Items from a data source
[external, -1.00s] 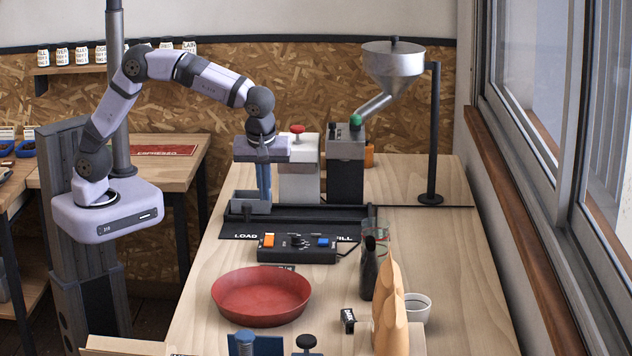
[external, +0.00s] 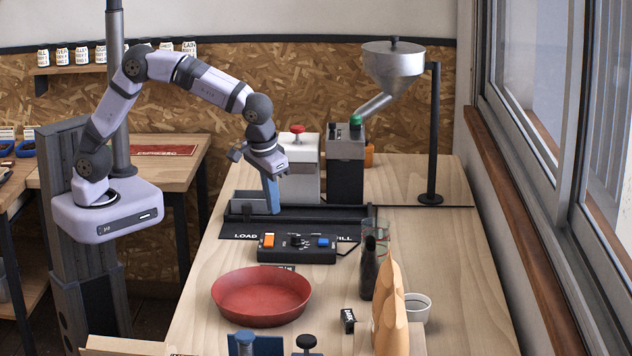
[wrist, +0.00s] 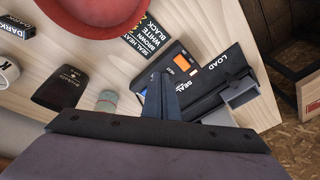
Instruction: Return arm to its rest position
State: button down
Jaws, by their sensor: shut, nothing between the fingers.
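My gripper (external: 274,210) points down over the black rail at the loading station, its blue fingers together and empty. In the wrist view the closed fingers (wrist: 160,97) show in the middle, in front of the control box (wrist: 178,68). The fingertips appear close to the rail (external: 330,213) in the external view; I cannot tell whether they touch it. My arm is bent, reaching from its base on the left over the table. The grey tray (external: 247,207) sits just left of the fingers.
The white press (external: 300,170) and the hopper (external: 393,62) stand behind my gripper. The control box with orange and blue buttons (external: 297,248) and a red bowl (external: 261,296) are in front. A dark bottle (external: 368,268) stands to the right.

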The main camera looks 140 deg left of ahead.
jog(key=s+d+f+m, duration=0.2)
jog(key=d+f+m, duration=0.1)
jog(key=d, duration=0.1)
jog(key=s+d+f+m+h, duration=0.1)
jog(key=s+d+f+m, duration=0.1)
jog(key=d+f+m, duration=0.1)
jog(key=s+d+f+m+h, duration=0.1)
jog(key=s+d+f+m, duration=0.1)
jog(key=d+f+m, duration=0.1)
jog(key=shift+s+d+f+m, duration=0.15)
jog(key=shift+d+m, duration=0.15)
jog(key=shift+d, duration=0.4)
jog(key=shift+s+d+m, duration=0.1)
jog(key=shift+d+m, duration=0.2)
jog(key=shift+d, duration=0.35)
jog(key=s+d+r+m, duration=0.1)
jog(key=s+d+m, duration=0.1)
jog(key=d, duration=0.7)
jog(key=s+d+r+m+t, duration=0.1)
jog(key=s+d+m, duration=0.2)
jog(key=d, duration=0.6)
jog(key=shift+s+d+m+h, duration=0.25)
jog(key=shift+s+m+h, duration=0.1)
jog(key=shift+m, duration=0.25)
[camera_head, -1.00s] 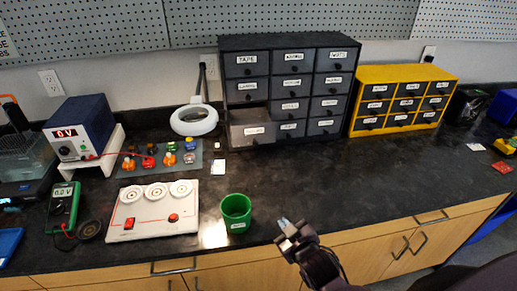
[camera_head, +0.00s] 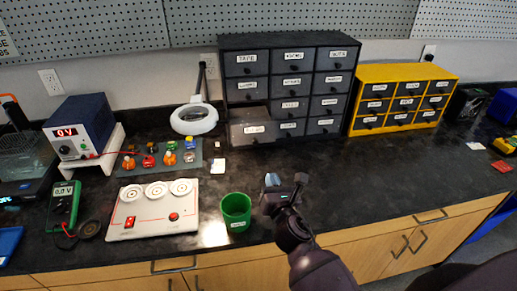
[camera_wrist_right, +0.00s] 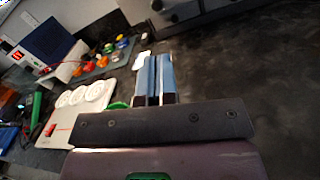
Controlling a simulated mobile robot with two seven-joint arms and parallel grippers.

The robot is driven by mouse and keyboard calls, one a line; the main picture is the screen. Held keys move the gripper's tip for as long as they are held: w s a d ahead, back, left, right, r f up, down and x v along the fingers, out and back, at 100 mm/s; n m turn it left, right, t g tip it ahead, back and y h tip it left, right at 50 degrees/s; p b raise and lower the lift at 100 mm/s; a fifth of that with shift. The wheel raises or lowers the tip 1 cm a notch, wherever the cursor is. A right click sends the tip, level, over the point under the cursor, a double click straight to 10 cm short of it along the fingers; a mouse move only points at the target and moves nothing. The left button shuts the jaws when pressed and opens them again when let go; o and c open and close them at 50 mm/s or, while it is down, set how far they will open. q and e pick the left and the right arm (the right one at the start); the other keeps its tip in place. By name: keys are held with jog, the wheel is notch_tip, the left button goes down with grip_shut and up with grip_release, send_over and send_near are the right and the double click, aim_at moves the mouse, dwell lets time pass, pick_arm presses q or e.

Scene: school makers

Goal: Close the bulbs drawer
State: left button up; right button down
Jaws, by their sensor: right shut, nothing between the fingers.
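The bulbs drawer (camera_head: 252,131) seems to be the bottom-left drawer of the dark cabinet (camera_head: 290,42). It stands pulled out toward me, and its label is too blurred to read for sure. The other drawers of this cabinet are in. My right gripper (camera_head: 284,181) is shut and empty over the counter, in front of the cabinet and apart from the drawer. Its blue-grey fingers (camera_wrist_right: 154,78) lie close together in the right wrist view. My left gripper is not in view.
A green cup (camera_head: 236,207) stands left of my right gripper. A white panel with round sockets (camera_head: 152,225) lies further left. A magnifier lamp (camera_head: 194,119) stands just left of the open drawer. A yellow drawer cabinet (camera_head: 402,72) is at the right.

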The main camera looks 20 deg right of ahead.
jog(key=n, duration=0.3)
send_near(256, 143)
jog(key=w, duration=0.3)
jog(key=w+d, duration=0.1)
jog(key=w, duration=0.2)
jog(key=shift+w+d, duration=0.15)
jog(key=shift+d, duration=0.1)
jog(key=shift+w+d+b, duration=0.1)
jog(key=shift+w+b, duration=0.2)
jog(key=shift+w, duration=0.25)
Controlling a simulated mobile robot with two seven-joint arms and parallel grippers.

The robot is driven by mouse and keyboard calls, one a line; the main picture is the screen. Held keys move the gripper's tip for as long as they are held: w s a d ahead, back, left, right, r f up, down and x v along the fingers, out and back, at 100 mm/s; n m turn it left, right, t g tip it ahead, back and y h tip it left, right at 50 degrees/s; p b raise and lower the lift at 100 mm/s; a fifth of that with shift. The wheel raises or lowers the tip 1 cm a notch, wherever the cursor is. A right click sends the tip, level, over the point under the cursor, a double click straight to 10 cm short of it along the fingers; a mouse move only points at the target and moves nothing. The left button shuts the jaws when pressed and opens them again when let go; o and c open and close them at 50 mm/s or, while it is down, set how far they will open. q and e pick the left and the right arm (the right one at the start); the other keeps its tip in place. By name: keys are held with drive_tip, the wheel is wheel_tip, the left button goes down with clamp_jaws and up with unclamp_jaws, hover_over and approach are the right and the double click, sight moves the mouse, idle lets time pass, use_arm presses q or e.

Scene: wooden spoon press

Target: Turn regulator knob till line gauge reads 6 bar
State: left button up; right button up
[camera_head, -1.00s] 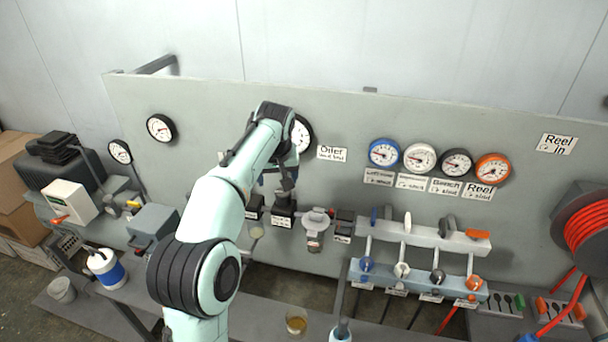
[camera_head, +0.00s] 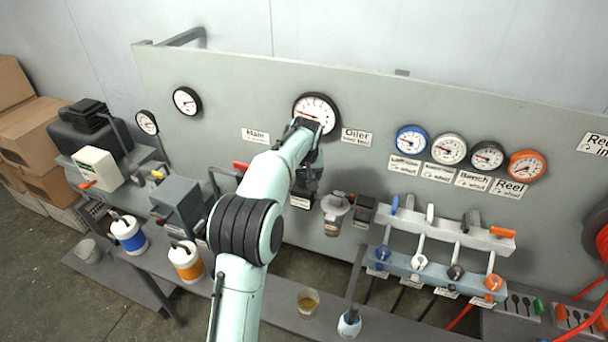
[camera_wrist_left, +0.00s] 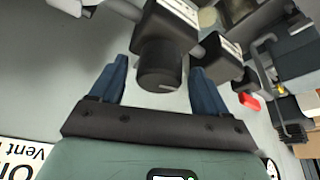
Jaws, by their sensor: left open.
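In the wrist view a round black regulator knob (camera_wrist_left: 160,66) with a pale mark on its face sits between the two blue fingers of my left gripper (camera_wrist_left: 159,82). The fingers are apart, with gaps visible on both sides of the knob. In the head view my left gripper (camera_head: 308,182) is at the panel below the large white gauge and hides the knob. The large white line gauge (camera_head: 316,106) is partly covered by my wrist; its needle points to the left, but the exact reading is too small to tell. My right gripper is out of view.
A filter bowl (camera_head: 334,214) hangs close to the right of my gripper. A red lever (camera_head: 241,166) sticks out to its left. Four coloured gauges and a valve manifold (camera_head: 430,266) are further right. Cups stand on the bench below.

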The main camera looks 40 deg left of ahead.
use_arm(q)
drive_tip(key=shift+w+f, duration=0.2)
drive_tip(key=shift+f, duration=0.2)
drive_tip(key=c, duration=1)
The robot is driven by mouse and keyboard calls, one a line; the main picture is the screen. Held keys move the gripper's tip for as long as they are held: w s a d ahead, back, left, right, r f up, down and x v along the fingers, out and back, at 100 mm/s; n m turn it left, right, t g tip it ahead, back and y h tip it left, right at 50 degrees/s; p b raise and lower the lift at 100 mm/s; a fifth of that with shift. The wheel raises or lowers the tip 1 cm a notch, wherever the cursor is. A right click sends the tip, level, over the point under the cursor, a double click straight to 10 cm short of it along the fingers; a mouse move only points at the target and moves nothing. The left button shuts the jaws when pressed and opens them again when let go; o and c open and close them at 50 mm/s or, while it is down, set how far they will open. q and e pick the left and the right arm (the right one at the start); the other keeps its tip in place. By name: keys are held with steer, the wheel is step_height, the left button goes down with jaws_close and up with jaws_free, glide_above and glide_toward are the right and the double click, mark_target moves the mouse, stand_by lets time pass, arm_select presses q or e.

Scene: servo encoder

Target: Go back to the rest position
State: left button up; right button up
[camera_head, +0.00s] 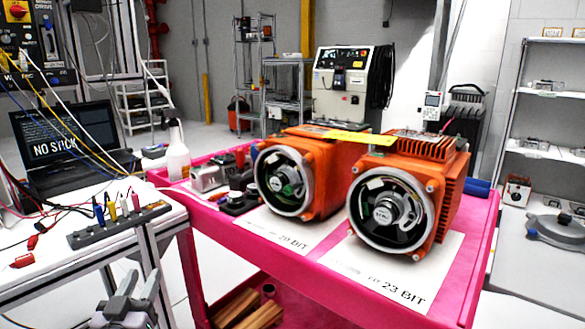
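My left gripper (138,283) shows at the bottom left, low in front of the white bench. Its two grey fingers point up with a gap between them, and nothing shows in the gap. It is apart from the bench and the cart. My right gripper is not in view. Two orange servo motors stand side by side on the pink cart (470,280), their round encoder ends facing me. The right motor (445,165) is on a sheet marked 23 BIT (400,285).
The white bench (90,255) at left holds a laptop (70,135), cables and a grey strip with coloured plugs (120,225). A spray bottle (177,152) and small parts sit at the cart's back left. Wooden blocks (250,312) lie on the lower shelf. Shelving (540,95) stands right.

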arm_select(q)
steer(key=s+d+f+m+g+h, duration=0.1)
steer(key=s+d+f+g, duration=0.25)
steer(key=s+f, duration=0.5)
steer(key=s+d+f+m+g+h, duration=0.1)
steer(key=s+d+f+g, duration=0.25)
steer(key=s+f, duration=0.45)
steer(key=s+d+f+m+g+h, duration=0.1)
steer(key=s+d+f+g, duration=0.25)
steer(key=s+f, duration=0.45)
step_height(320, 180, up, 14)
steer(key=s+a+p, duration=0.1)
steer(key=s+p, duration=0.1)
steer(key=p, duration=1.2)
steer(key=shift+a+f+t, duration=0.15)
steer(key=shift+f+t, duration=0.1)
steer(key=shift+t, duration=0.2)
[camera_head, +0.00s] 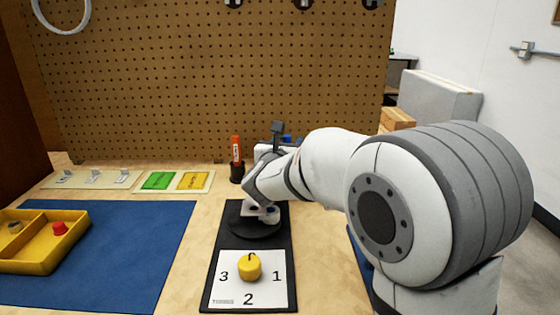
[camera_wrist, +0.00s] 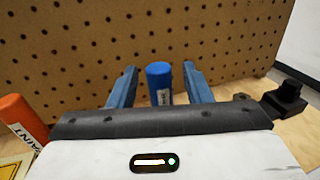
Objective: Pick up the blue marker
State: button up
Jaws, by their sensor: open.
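The blue marker (camera_wrist: 160,80) stands upright between the two blue fingers of my gripper (camera_wrist: 158,82) in the wrist view. The fingers are open, with a gap on each side of the marker. The marker's lower part is hidden behind the gripper body. In the head view a small bit of blue (camera_head: 287,139) shows behind my wrist; I cannot tell whether it is the marker or a finger.
An orange paint marker (camera_head: 236,150) stands upright in a black holder left of my wrist; it also shows in the wrist view (camera_wrist: 20,118). A pegboard (camera_head: 210,80) rises behind. A yellow knob (camera_head: 249,266) sits on a numbered dial plate, and a yellow tray (camera_head: 40,250) lies on a blue mat.

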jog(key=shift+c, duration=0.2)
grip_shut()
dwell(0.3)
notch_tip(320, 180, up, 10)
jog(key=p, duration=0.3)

• [GOAL]:
What count of lines in the listing contain the word "rest"? Reply with the number only.

• [TASK SOLUTION]:
2